Many practitioners and captive folks are not aware that captives can be used with life insurance. In this piece, I will share some thoughts on the subject.
At first view, the two insurance entities may seem completely unrelated, but upon closer study, there are at least two main areas in which they intersect.
Life Insurance as an Investment
The first is as an investment for the captive. One reason for establishing a captive, or at the least a side benefit of establishing a captive, is the ability to select investments that may produce a higher return and that may not be available in the traditional market. One such investment is ownership of a life policy insuring the life of another person, so-called stranger-owned life insurance or company-owned life insurance.
These policies work to provide death benefits to the owner of the policy, the captive, upon the passing of the insured, who may have little or no relationship to the captive owner. The public or some regulators often view these policies unfavorably as being essentially speculative in nature. They evolved from purchasing coverage on key personnel whose passing could financially impact a company. Thus, a death benefit could financially assuage a loss through hiring a replacement or otherwise covering costs that didn't exist without the death.
Today, the captive can decide that owning a life policy on a third party can potentially provide a greater return than other investments in some situations. As with any investment by the captive, the regulator must approve it in advance and since, as mentioned, some regulators don't like this investment, it may not be approved. However, some regulators will approve such an investment, and the return may or may not be better than other investments. I don't address those issues in this article. As always, consult your investment professional if you are considering such a course.
Trust-Owned Life Insurance
The other primary use of a captive with life insurance is when a life policy owns the captive. This is seen primarily in estate planning and wealth management scenarios. In this practice, a life policy is purchased by an entity, usually an irrevocable life insurance trust, which in turn purchases a life policy. This policy is often issued by a non-U.S., or offshore, life insurance company established for this purpose. The principal reason for a non-U.S. situs is to avoid U.S.-based life insurance investment restrictions. In most states, there is no law against an insurance company choosing a life policy as an investment, but traditional life insurers shy away because of the many accounting and regulatory reporting issues.
Following specific Internal Revenue Service guidelines, the investment portion of the policy (as the policy usually takes the form of a universal whole life policy with investable assets) can be the shares of a captive. Thus, any profits generated by the captive become assets of the life policy, payable to its beneficiaries. There are many nuances on this structure, which can be easily tailored to the specifics of an estate planning exercise.

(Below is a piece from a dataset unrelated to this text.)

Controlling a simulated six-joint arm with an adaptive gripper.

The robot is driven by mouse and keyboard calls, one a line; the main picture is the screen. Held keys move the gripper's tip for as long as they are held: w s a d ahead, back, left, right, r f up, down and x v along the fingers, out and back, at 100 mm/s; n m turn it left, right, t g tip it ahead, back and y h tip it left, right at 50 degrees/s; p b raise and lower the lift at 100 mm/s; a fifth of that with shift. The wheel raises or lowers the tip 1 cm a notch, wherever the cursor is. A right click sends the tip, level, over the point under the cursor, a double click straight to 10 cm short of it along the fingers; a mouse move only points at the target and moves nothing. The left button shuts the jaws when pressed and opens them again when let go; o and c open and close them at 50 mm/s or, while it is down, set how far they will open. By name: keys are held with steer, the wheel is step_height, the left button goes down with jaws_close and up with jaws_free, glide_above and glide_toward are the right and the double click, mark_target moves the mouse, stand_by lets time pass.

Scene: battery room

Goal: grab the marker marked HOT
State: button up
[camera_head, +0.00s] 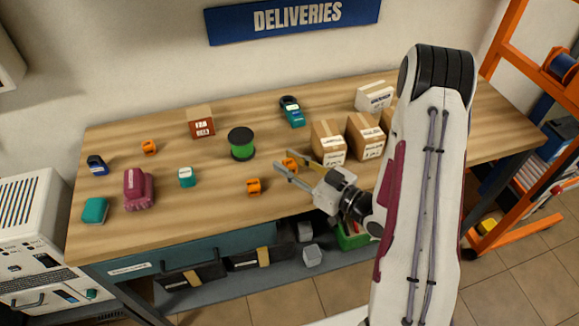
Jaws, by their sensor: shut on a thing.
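My gripper (283,161) reaches in from the right, low over the middle of the table, its fingers pointing left. It is shut on a small orange piece (290,164), which shows between the fingertips. A second orange piece (253,187) stands on the wood in front of the gripper, to the left. A third orange piece (149,147) stands at the back left. They may be markers, but they are too small for me to read any HOT marking. I cannot tell whether the held piece touches the table.
A green spool (241,144), a teal block (186,177) and a maroon object (138,189) stand to the left. Cardboard boxes (327,143) stand close behind and right of my gripper. A dark teal device (292,111) lies at the back. The table's front middle is bare.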

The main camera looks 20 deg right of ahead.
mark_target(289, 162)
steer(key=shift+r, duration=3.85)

In the estate planning field, the above described structure is known as trust owned life insurance (TOLI). In TOLI, as in all other whole life structures, the life policy itself is a very complex legal document, which is rarely understood by people outside of the life insurance industry. While many of you will be repelled, I cannot stress enough the importance of building these structures with the input of a qualified life insurance specialist.

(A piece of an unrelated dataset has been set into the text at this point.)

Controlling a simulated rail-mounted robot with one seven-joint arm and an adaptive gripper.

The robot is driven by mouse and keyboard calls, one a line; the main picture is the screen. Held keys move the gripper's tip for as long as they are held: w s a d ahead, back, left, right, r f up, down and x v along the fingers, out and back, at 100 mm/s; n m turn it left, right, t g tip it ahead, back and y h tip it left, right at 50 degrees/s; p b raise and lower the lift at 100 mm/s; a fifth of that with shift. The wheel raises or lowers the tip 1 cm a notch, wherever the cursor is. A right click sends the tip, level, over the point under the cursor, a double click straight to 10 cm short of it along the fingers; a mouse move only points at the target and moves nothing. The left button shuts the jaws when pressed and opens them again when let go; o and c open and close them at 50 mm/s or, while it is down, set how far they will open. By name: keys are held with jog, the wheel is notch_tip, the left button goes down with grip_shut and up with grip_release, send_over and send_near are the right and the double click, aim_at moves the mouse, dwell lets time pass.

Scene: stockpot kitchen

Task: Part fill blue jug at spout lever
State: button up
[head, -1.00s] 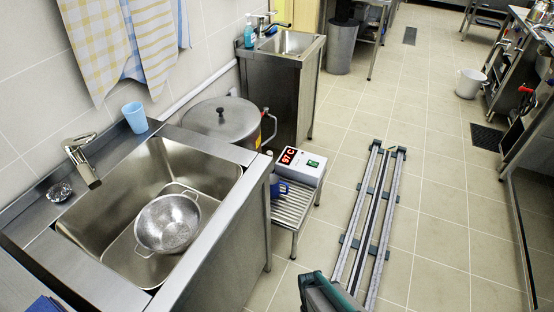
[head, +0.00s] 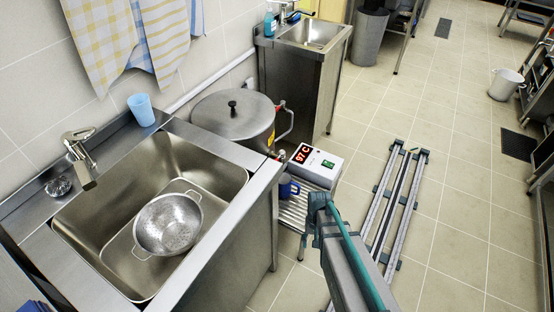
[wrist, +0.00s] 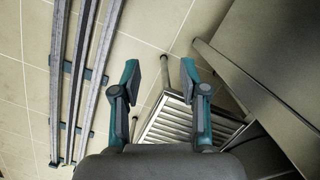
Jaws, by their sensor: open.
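The blue jug (head: 290,187) stands on a low slatted metal rack (head: 293,214), below the stockpot's side and beside the sink cabinet. Only part of it shows. The large lidded stockpot (head: 233,117) has a small spout fitting (head: 281,155) low on its right side, above the jug; its lever is too small to make out clearly. My gripper (wrist: 160,78) is open and empty in the wrist view, with the rack's slats beyond the fingers. The jug is not visible there. In the head view my arm's end is just right of the rack, apart from the jug.
Floor rails (head: 400,200) lie to the right, with open tiled floor beyond.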

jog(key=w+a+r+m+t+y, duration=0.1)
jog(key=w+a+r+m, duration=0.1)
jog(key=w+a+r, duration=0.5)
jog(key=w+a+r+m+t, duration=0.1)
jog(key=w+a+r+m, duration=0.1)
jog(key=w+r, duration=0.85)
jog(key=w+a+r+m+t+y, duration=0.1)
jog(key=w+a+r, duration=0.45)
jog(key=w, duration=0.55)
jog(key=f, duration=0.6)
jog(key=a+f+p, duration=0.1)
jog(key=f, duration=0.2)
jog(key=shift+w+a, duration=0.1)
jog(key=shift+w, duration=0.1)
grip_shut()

Many whole life policies sold in the 1980s and 1990s used current illustrations of ultimate payouts based on then best available investment return data. As with the recent housing/mortgage crisis, the investment assumptions have been proven to be overly generous. So? So, the value of these whole life, universal TOLI policies is usually in immediate danger of being out of money. You should note that life illustrations given at the time of purchase of the policy are not guarantees of ultimate payout.

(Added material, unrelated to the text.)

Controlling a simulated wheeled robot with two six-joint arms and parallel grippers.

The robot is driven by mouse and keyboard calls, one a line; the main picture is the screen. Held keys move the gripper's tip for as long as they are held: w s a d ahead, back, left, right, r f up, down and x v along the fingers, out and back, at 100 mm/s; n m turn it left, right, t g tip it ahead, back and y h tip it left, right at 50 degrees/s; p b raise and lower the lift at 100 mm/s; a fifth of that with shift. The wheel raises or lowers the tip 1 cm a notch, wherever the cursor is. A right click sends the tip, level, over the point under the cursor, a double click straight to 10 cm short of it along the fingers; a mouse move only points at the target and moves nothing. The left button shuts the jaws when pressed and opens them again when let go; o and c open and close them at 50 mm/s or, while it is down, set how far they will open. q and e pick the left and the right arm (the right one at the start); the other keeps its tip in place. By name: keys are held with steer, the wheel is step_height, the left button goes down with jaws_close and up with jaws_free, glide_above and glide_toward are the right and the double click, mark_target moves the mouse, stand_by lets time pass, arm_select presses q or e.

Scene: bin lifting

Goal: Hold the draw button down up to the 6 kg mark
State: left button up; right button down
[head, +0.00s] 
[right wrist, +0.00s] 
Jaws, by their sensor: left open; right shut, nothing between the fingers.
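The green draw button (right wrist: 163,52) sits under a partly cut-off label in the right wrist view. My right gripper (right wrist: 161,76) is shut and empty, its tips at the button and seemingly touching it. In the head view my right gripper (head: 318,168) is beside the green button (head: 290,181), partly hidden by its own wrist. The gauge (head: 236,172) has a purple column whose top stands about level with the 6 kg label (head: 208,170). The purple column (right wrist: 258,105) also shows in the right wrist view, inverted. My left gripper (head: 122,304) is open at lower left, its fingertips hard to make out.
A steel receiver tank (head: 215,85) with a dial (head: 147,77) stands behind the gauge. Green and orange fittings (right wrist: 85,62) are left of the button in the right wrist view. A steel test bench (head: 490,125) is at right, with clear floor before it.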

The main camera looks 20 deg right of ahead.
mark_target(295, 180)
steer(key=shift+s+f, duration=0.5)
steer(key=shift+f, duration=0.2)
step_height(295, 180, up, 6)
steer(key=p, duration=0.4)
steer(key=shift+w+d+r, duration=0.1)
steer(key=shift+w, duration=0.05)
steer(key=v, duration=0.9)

Life premiums that have not been adjusted since purchase may now be so low that the insurer has paid itself the necessary premium increases and accounted for the payment as a loan taken out by the policy owner. With everything else that you must keep up with, checking the up-to-date value of a life policy purchased 20 years or more ago is probably way down the list. It should not be so. As with so much else in insurance, it is vital to be dealing with experienced professionals who will give you objective advice.
Captives and life insurance can be successfully paired, but the success is built into the details at the very beginning.